▶ _Given request_: Single out the lines that include the word "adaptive". Copy them.

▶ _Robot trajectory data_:
+ + + + + + +
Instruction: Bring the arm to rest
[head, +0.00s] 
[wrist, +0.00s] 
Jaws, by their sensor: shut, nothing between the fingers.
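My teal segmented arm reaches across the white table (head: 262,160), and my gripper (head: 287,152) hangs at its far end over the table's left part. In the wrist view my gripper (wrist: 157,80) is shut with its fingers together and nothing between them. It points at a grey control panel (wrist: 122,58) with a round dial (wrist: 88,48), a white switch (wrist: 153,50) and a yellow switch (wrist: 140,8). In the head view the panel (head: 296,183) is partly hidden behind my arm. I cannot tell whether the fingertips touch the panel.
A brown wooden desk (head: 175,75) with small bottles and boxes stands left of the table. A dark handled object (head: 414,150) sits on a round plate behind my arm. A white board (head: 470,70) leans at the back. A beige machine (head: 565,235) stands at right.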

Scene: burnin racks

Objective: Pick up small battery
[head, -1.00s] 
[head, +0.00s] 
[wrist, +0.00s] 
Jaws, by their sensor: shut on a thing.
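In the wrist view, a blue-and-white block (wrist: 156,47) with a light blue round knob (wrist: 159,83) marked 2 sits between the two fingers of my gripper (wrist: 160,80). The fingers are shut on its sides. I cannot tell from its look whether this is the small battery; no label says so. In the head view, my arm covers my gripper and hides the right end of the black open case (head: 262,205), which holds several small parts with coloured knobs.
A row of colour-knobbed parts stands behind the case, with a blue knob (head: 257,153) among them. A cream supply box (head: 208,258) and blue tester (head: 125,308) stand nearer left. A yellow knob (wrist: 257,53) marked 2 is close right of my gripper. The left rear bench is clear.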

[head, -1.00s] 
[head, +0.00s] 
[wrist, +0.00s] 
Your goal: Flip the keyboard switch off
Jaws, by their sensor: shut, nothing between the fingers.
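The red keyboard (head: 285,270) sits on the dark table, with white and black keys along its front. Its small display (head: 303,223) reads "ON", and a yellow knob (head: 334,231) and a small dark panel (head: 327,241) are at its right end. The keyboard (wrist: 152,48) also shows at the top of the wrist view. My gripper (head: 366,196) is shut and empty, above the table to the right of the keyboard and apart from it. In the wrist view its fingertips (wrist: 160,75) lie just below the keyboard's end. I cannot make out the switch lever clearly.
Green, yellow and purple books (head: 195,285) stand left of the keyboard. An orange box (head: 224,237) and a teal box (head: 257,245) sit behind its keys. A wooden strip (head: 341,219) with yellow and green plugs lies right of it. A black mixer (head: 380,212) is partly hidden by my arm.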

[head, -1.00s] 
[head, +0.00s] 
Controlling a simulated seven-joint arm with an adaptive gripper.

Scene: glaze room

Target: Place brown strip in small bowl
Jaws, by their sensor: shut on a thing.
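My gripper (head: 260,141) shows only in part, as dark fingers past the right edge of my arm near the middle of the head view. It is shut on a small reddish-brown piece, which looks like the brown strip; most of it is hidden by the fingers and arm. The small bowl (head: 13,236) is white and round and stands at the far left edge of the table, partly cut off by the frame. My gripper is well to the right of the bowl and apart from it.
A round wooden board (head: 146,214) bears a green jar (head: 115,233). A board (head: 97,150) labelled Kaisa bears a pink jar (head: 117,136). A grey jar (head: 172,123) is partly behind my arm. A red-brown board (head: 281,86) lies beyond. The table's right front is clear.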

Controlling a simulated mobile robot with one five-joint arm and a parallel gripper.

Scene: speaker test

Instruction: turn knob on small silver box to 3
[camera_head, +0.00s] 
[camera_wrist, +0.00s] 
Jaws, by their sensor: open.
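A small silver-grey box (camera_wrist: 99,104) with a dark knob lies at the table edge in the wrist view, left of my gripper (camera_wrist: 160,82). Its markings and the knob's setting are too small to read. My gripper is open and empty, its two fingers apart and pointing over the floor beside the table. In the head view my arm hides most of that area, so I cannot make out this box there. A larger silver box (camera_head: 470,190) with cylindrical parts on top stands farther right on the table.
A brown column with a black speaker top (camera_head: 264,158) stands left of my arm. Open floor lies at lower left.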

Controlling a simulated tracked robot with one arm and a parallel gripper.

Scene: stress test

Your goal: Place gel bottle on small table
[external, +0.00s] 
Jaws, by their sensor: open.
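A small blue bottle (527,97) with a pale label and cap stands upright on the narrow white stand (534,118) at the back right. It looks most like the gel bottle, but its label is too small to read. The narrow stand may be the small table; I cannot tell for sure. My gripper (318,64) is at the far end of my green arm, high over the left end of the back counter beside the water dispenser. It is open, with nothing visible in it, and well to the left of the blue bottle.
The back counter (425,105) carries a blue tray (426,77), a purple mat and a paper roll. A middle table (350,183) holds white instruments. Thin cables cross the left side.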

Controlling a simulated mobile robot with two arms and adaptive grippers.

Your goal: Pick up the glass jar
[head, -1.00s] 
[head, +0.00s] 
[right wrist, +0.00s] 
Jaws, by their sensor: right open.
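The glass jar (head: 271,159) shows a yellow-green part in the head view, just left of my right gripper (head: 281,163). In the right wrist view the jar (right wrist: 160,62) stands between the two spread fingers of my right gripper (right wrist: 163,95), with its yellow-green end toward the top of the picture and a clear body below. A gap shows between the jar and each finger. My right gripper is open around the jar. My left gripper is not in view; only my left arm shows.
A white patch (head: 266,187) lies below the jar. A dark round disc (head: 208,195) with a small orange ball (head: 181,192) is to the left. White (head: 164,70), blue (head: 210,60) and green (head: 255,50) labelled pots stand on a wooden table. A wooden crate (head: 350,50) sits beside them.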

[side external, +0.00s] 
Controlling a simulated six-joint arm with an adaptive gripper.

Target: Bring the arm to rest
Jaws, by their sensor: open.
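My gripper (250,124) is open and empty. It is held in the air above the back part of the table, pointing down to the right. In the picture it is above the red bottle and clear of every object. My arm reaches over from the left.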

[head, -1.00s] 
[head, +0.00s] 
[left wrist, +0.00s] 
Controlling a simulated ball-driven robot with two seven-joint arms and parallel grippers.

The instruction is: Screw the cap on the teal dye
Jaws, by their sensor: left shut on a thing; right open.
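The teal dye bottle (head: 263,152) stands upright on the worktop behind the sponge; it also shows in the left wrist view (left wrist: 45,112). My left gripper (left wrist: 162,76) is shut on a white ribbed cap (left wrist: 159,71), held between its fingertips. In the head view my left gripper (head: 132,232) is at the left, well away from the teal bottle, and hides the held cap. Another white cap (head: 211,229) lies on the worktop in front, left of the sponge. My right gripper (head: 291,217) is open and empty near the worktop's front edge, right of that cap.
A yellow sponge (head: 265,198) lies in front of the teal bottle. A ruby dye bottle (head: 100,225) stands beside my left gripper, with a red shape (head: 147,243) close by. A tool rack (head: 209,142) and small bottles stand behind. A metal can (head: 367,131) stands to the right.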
+ + + + + + +
▶ _Response to this exercise_:
Controlling a simulated seven-joint arm with an adaptive gripper.
Controlling a simulated mobile robot with two arms and adaptive grippers.
Controlling a simulated six-joint arm with an adaptive gripper.

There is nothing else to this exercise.